Music is a huge part of my life, both as a singer and vocal leader. And ‘Summertime’, composed in 1935, is one of my favourite songs. I wanted the cultural reference to ‘Porgy & Bess’ as well, because it relates so well to the book. The song is very significant to the book, because the plot loosely follows the song’s lyrics. I also wanted a title which was understated yet evocative, which actively didn’t refer to any of the storm-related drama.
 Can you share with us a little about what you will be working on next?
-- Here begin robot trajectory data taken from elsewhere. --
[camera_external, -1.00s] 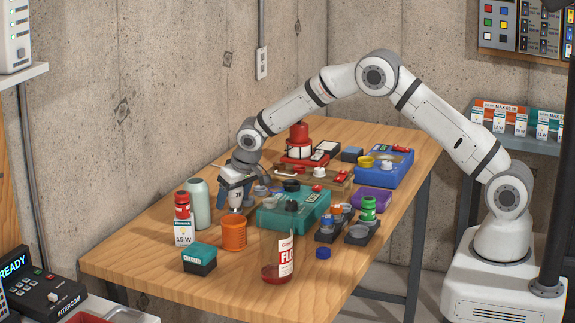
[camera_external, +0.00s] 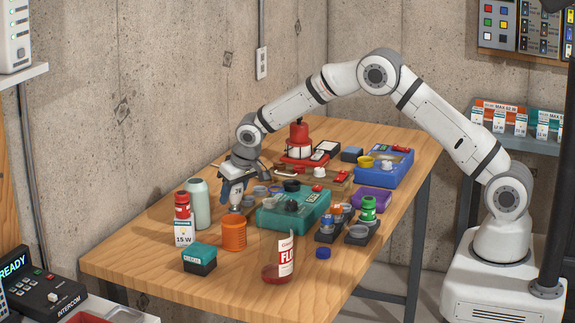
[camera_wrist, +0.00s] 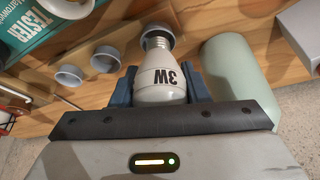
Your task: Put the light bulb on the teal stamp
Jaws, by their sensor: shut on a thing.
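My gripper (camera_external: 236,190) is shut on a light bulb (camera_external: 236,198), above the table's left part behind the orange cup. In the wrist view, the bulb (camera_wrist: 160,80) is white with printed lettering, its metal screw end pointing away from me. The dark blue fingers (camera_wrist: 160,88) press it from both sides. A grey ring-like cup sits just beyond the screw end; I cannot tell whether they touch. The teal stamp (camera_external: 199,255), a small block with a teal top and dark base, stands at the table's front left, apart from the gripper. It is not in the wrist view.
An orange cup (camera_external: 234,233) stands between gripper and stamp. The front left corner is clear.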

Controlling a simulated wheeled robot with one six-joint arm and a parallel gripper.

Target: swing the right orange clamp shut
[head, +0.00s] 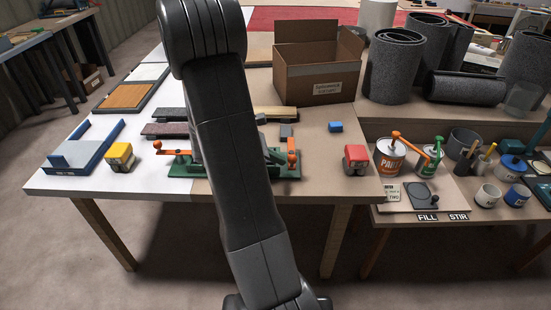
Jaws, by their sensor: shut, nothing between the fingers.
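A green fixture (283,173) lies on the workbench, its middle hidden behind my arm. The right orange clamp (291,152) stands at the fixture's right end. Its orange part points up and away in the picture, with a dark foot below. My own dark arm crosses the picture from top to bottom, in front of the fixture. My gripper does not show in the head view, so its place relative to the right clamp cannot be told.
A red-and-grey block (356,158) sits right of the fixture and a yellow one (120,156) left of it. Long bars (275,114) lie behind, with a blue block (336,127) and a cardboard box (318,80). Bare bench (325,180) lies right of the fixture.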

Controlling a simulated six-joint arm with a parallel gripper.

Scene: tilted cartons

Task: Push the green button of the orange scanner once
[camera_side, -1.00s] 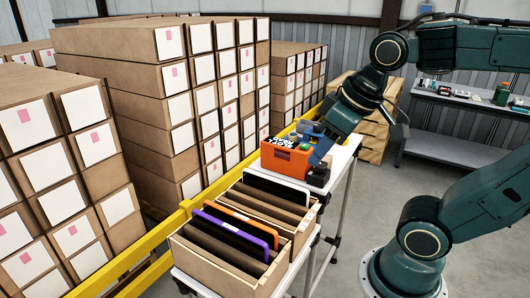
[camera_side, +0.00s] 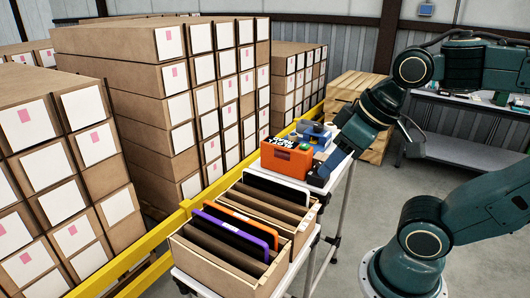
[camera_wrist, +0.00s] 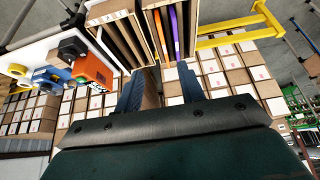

I owe Orion another book, and we’ve agreed that it will be a prequel. I didn’t want to do a sequel because the 1940s, 50s, 60s have been so well covered already. I haven’t fixed on a definite timeframe yet, but it will be during the construction of the amazing overseas railway to Key West, which was the biggest engineering project in the world at its time. Florida has some simply astounding history, which I’m only discovering through writing these books. It really shows how we can take so much for granted about our origins. When I was younger, I was in such a hurry to see the world, but now I’m focused on the place where I grew up.
Thanks very much to Vanessa for such insightful and interesting responses, as well as her wonderful images of Florida.